Yang lucu adalah saya tidak selalu ingat berapa banyak benda
atau baju yang saya miliki tapi saya pasti tahu kalau ada yang hilang atau
bergeser dari tempatnya.
Funny thing is I don’t
always remember how many things or clothes do I have but I can tell if
something is missing or moved from its place.
Jadi saya bisa uring-uringan sendirian ketika saya masuk
kantor dan melihat benda-benda di meja saya menghilang atau bergeser.
So it can pissed me when
I get in the office and see that there are things in my desk that missing or
not in their place.
Sekarang ini saja saya sedang agak kesal karena kehilangan
cutter. Entah siapa yang ambil tapi tidak mengembalikan. Padahal sudah saya
tulisi TU (tata usaha) pada cutter itu.
The missing cutter is just like this one |
“Beli ajalah yang baru, Keke” kata seorang senior saya
“berapa sih harganya”
“Just buy a new one, Keke”
said one of my senior “a cutter wouldn’t cost a fortune”

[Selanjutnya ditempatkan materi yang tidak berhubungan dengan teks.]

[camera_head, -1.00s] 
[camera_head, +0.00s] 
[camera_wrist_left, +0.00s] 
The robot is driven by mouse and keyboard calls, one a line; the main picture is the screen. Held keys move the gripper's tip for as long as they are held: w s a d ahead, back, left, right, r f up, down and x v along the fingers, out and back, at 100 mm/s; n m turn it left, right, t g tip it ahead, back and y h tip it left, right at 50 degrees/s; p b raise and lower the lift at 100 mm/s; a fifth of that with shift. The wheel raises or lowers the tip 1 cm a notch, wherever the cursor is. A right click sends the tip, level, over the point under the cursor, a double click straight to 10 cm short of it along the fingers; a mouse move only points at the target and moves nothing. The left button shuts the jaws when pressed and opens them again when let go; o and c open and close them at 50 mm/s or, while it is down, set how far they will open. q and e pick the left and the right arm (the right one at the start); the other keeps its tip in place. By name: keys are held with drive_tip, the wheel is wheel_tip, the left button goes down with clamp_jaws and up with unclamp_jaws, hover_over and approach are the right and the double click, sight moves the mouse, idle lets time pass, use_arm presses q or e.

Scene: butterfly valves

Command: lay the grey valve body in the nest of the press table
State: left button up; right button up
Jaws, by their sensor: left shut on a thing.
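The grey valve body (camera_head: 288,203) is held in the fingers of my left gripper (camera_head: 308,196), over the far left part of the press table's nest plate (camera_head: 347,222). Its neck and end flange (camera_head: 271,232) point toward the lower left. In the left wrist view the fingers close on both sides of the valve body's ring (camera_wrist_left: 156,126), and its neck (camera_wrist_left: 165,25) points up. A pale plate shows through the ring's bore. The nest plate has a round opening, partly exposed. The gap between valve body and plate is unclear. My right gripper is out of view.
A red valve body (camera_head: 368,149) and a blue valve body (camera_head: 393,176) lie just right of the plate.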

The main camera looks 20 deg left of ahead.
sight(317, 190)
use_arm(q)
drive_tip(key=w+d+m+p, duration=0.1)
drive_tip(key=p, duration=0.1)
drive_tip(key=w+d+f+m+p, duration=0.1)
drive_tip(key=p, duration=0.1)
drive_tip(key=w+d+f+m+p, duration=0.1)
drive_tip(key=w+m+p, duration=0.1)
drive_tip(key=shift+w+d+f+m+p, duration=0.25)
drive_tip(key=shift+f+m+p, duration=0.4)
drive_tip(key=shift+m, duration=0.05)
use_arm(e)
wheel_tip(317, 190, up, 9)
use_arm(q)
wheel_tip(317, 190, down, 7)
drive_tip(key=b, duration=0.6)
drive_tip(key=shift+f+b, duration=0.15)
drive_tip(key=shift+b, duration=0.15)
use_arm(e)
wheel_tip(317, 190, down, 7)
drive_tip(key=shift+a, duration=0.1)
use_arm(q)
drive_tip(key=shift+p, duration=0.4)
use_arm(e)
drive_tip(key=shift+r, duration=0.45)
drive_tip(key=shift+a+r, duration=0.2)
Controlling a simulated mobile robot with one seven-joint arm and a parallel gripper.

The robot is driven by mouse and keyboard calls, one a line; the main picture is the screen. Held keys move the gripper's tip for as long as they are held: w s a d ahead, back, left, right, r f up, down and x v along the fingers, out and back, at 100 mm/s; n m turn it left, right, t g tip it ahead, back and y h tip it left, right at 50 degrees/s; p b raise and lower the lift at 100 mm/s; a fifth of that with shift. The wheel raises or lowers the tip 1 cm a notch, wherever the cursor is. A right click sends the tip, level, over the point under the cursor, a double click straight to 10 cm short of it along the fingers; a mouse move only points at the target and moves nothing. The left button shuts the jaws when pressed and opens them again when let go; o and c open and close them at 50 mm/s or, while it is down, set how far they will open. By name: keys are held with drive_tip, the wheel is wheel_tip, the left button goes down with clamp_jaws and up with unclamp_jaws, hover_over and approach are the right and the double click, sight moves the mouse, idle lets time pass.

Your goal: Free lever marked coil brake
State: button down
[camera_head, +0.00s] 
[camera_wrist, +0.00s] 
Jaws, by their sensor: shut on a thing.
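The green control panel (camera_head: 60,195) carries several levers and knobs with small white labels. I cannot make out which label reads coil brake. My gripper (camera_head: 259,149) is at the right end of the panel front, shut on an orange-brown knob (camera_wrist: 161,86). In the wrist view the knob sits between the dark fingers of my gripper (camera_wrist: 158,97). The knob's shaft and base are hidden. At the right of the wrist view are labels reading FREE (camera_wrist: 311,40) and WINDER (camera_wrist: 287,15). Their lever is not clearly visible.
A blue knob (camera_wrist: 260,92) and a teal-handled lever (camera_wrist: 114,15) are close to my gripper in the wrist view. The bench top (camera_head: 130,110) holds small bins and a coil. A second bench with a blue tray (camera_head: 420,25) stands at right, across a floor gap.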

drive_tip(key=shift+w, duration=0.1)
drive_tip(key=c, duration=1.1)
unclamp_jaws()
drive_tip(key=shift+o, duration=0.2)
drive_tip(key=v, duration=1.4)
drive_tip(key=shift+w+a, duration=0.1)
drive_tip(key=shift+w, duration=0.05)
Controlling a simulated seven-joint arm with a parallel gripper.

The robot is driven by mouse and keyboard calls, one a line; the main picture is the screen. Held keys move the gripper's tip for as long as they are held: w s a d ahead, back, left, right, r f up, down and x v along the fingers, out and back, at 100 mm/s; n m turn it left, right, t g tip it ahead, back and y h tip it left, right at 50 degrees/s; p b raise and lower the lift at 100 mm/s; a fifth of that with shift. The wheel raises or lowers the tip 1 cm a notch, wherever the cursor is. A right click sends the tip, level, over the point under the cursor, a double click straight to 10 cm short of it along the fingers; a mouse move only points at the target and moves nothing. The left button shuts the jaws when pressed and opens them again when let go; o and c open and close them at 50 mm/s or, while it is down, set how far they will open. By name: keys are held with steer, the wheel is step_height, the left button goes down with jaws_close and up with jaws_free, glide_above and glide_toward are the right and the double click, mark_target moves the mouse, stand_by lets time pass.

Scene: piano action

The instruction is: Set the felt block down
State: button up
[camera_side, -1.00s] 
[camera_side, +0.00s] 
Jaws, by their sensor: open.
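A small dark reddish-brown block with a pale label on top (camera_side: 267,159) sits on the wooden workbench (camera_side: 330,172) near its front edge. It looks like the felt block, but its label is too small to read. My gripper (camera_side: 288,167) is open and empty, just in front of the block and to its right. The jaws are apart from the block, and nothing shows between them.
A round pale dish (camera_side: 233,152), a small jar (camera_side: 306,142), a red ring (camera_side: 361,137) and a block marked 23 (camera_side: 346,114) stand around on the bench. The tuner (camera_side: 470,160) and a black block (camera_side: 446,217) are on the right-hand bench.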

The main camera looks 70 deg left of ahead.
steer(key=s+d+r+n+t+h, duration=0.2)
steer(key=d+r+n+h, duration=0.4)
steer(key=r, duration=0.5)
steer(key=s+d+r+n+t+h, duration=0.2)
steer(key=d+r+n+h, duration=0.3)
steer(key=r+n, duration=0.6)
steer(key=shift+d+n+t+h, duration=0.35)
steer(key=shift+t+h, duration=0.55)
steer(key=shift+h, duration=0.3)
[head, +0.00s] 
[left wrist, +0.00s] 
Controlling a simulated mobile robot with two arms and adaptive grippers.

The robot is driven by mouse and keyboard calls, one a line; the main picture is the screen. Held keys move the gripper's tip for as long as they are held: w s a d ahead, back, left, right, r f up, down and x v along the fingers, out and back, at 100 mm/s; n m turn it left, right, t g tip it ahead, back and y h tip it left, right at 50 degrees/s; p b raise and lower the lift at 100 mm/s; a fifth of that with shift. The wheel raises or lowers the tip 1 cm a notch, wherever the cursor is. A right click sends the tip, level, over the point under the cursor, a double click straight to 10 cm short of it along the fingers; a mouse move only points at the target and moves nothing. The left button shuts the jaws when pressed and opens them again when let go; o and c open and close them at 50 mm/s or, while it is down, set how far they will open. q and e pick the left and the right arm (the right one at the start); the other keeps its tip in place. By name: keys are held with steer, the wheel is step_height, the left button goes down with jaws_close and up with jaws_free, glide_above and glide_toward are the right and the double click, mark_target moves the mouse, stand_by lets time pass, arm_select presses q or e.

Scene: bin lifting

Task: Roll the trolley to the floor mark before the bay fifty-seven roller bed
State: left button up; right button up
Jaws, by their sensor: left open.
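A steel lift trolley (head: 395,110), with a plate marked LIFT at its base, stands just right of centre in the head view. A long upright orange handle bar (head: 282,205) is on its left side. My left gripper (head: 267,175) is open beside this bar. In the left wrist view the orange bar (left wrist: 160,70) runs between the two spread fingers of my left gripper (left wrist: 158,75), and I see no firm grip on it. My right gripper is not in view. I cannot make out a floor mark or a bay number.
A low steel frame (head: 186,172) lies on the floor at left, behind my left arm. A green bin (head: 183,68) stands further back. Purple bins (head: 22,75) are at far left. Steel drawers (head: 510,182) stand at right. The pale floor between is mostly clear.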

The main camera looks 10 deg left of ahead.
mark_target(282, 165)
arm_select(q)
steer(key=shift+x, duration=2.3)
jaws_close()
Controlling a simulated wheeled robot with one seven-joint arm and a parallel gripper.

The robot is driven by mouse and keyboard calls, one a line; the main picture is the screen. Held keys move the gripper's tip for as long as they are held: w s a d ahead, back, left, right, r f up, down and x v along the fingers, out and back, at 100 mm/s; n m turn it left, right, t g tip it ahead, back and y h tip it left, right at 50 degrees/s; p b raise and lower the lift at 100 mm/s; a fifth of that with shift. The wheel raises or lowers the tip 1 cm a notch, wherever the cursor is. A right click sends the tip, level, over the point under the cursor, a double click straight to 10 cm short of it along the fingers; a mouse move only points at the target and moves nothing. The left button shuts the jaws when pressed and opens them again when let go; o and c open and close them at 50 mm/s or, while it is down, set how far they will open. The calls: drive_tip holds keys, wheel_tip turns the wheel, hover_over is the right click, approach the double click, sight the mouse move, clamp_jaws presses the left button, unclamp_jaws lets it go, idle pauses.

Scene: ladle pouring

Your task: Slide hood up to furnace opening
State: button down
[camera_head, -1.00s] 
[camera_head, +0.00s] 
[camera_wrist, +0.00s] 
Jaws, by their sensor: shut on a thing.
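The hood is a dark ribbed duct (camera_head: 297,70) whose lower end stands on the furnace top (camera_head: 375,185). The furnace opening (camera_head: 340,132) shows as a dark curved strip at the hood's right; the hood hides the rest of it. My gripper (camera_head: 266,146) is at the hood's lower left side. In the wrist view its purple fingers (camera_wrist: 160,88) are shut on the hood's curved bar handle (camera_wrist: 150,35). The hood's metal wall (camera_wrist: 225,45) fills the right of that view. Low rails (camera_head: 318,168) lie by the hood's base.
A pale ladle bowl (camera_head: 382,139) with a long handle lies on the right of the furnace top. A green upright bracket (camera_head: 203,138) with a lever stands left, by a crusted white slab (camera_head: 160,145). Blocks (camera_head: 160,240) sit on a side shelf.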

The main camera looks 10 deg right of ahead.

“Iya, trus nanti hilang lagi” saya cemberut.
“Yeah, and it will be
missing again” I said with sullen face.
“Simpan dalam laci kamu yang bisa di kunci”
“Keep it in your drawer
and lock it”
Saya tetap kesal. Masa sih semua harus saya umpetin?
It still pissed me off.
Should I hide everything?
Tapi saya juga tidak mau perkara cutter bikin saya
bertingkah konyol jadi saya pikir biar sajalah. Toh masih ada cutter yang
tersimpan di ruang kerja lain. Kalau saya perlu, saya bisa meminjamnya atau
kalau saya malas mengambilnya, saya punya cutter pribadi. Hehe..
However, I don’t want to
make this cutter thing caused me to act silly so I thought what a hell. There
is a cutter in other room. I can borrow it or if I am too lazy to get it, I
have my own cutter. Lol..
Ya, begitulah. Harus pintar-pintar memilah mana yang pantas
untuk diributin dan mana yang terlalu konyol untuk diributin.